** Begin Given records **
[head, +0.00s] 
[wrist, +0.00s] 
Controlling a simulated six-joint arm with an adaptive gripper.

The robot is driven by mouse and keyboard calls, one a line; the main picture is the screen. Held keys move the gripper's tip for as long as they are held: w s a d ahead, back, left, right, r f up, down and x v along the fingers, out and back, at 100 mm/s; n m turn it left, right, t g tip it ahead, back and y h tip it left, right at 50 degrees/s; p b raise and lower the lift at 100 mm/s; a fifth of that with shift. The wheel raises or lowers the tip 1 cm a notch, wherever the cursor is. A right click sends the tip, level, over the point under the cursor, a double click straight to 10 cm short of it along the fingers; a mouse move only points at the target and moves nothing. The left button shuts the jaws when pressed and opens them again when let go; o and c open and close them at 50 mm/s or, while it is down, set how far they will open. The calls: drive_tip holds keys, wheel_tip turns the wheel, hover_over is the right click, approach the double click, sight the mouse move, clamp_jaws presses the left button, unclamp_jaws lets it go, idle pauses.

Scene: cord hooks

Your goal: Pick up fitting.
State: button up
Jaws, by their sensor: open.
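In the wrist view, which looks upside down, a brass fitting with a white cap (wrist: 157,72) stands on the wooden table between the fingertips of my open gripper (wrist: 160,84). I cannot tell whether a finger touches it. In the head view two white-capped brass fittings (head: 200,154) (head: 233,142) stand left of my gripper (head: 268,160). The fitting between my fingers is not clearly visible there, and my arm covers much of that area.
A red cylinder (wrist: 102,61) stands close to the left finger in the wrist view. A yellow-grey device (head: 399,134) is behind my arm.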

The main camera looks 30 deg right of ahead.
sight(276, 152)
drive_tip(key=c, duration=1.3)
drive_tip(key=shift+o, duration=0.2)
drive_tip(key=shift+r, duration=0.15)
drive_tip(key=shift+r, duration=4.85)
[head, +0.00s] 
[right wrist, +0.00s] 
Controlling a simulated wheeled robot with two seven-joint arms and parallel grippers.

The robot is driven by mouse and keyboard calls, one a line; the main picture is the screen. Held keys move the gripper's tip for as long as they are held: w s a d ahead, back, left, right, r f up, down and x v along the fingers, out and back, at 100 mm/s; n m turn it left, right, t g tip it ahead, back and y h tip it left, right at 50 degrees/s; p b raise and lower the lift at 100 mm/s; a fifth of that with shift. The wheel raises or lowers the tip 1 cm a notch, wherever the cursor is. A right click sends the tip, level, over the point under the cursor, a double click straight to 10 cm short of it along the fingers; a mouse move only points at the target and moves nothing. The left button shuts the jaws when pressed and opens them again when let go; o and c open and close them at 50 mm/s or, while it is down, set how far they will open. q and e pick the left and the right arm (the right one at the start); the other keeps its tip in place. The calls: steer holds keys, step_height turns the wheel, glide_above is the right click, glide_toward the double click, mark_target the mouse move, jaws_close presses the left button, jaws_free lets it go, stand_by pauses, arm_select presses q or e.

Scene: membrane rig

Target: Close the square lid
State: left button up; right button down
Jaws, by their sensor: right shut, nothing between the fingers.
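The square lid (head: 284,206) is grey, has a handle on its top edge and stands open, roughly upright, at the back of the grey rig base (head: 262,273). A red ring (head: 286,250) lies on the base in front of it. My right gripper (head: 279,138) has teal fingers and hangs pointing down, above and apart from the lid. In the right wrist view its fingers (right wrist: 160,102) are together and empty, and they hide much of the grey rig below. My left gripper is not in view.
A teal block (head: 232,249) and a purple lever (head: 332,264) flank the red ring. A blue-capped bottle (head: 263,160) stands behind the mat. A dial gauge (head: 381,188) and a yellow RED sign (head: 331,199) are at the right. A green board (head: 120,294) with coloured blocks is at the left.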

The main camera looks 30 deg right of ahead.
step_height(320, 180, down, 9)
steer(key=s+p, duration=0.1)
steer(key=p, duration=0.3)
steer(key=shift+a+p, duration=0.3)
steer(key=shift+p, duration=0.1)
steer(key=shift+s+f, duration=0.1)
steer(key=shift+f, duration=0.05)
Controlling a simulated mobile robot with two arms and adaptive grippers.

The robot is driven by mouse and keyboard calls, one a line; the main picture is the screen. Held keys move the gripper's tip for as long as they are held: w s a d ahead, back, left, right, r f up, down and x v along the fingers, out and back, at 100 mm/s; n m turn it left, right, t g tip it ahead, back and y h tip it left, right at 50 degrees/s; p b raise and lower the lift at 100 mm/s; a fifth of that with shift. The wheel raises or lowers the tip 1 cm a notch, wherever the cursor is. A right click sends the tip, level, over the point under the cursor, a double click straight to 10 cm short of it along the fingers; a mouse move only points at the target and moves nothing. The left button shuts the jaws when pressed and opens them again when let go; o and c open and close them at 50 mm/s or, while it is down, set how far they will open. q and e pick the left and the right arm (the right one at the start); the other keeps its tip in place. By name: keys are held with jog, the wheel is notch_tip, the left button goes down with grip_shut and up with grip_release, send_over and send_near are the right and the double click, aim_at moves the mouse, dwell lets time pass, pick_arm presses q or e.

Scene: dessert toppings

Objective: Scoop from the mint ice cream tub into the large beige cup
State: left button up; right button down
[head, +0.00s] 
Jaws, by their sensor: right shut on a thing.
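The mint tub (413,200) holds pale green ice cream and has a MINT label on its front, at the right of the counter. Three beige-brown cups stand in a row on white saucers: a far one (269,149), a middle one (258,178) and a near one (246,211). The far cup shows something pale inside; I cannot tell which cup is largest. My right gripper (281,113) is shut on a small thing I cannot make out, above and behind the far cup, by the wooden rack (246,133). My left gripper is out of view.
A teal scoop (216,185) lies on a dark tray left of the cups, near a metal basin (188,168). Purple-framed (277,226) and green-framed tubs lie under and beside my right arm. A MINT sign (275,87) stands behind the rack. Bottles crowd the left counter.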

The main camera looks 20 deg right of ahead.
** End Given records **
Repeat the listing above without any change.

[head, +0.00s] 
[wrist, +0.00s] 
Controlling a simulated six-joint arm with an adaptive gripper.

The robot is driven by mouse and keyboard calls, one a line; the main picture is the screen. Held keys move the gripper's tip for as long as they are held: w s a d ahead, back, left, right, r f up, down and x v along the fingers, out and back, at 100 mm/s; n m turn it left, right, t g tip it ahead, back and y h tip it left, right at 50 degrees/s; p b raise and lower the lift at 100 mm/s; a fifth of that with shift. The wheel raises or lowers the tip 1 cm a notch, wherever the cursor is. A right click sends the tip, level, over the point under the cursor, a double click straight to 10 cm short of it along the fingers; a mouse move only points at the target and moves nothing. The left button shuts the jaws when pressed and opens them again when let go; o and c open and close them at 50 mm/s or, while it is down, set how far they will open. The calls: drive_tip holds keys, wheel_tip turns the wheel, hover_over is the right click, approach the double click, sight the mouse move, clamp_jaws presses the left button, unclamp_jaws lets it go, idle pauses.

Scene: cord hooks

Your goal: Pick up fitting.
State: button up
Jaws, by their sensor: open.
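In the wrist view, which looks upside down, a brass fitting with a white cap (wrist: 157,72) stands on the wooden table between the fingertips of my open gripper (wrist: 160,84). I cannot tell whether a finger touches it. In the head view two white-capped brass fittings (head: 200,154) (head: 233,142) stand left of my gripper (head: 268,160). The fitting between my fingers is not clearly visible there, and my arm covers much of that area.
A red cylinder (wrist: 102,61) stands close to the left finger in the wrist view. A yellow-grey device (head: 399,134) is behind my arm.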

The main camera looks 30 deg right of ahead.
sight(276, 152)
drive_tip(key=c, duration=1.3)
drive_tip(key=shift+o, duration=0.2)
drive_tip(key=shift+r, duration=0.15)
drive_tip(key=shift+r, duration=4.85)
[head, +0.00s] 
[right wrist, +0.00s] 
Controlling a simulated wheeled robot with two seven-joint arms and parallel grippers.

The robot is driven by mouse and keyboard calls, one a line; the main picture is the screen. Held keys move the gripper's tip for as long as they are held: w s a d ahead, back, left, right, r f up, down and x v along the fingers, out and back, at 100 mm/s; n m turn it left, right, t g tip it ahead, back and y h tip it left, right at 50 degrees/s; p b raise and lower the lift at 100 mm/s; a fifth of that with shift. The wheel raises or lowers the tip 1 cm a notch, wherever the cursor is. A right click sends the tip, level, over the point under the cursor, a double click straight to 10 cm short of it along the fingers; a mouse move only points at the target and moves nothing. The left button shuts the jaws when pressed and opens them again when let go; o and c open and close them at 50 mm/s or, while it is down, set how far they will open. q and e pick the left and the right arm (the right one at the start); the other keeps its tip in place. The calls: steer holds keys, step_height turns the wheel, glide_above is the right click, glide_toward the double click, mark_target the mouse move, jaws_close presses the left button, jaws_free lets it go, stand_by pauses, arm_select presses q or e.

Scene: membrane rig

Target: Close the square lid
State: left button up; right button down
Jaws, by their sensor: right shut, nothing between the fingers.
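The square lid (head: 284,206) is grey, has a handle on its top edge and stands open, roughly upright, at the back of the grey rig base (head: 262,273). A red ring (head: 286,250) lies on the base in front of it. My right gripper (head: 279,138) has teal fingers and hangs pointing down, above and apart from the lid. In the right wrist view its fingers (right wrist: 160,102) are together and empty, and they hide much of the grey rig below. My left gripper is not in view.
A teal block (head: 232,249) and a purple lever (head: 332,264) flank the red ring. A blue-capped bottle (head: 263,160) stands behind the mat. A dial gauge (head: 381,188) and a yellow RED sign (head: 331,199) are at the right. A green board (head: 120,294) with coloured blocks is at the left.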

The main camera looks 30 deg right of ahead.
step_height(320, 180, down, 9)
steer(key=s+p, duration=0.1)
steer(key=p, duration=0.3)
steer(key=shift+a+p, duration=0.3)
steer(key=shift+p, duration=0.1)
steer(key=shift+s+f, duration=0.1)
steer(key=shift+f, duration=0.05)
Controlling a simulated mobile robot with two arms and adaptive grippers.

The robot is driven by mouse and keyboard calls, one a line; the main picture is the screen. Held keys move the gripper's tip for as long as they are held: w s a d ahead, back, left, right, r f up, down and x v along the fingers, out and back, at 100 mm/s; n m turn it left, right, t g tip it ahead, back and y h tip it left, right at 50 degrees/s; p b raise and lower the lift at 100 mm/s; a fifth of that with shift. The wheel raises or lowers the tip 1 cm a notch, wherever the cursor is. A right click sends the tip, level, over the point under the cursor, a double click straight to 10 cm short of it along the fingers; a mouse move only points at the target and moves nothing. The left button shuts the jaws when pressed and opens them again when let go; o and c open and close them at 50 mm/s or, while it is down, set how far they will open. q and e pick the left and the right arm (the right one at the start); the other keeps its tip in place. By name: keys are held with jog, the wheel is notch_tip, the left button goes down with grip_shut and up with grip_release, send_over and send_near are the right and the double click, aim_at moves the mouse, dwell lets time pass, pick_arm presses q or e.

Scene: dessert toppings

Objective: Scoop from the mint ice cream tub into the large beige cup
State: left button up; right button down
[head, +0.00s] 
Jaws, by their sensor: right shut on a thing.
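The mint tub (413,200) holds pale green ice cream and has a MINT label on its front, at the right of the counter. Three beige-brown cups stand in a row on white saucers: a far one (269,149), a middle one (258,178) and a near one (246,211). The far cup shows something pale inside; I cannot tell which cup is largest. My right gripper (281,113) is shut on a small thing I cannot make out, above and behind the far cup, by the wooden rack (246,133). My left gripper is out of view.
A teal scoop (216,185) lies on a dark tray left of the cups, near a metal basin (188,168). Purple-framed (277,226) and green-framed tubs lie under and beside my right arm. A MINT sign (275,87) stands behind the rack. Bottles crowd the left counter.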

The main camera looks 20 deg right of ahead.

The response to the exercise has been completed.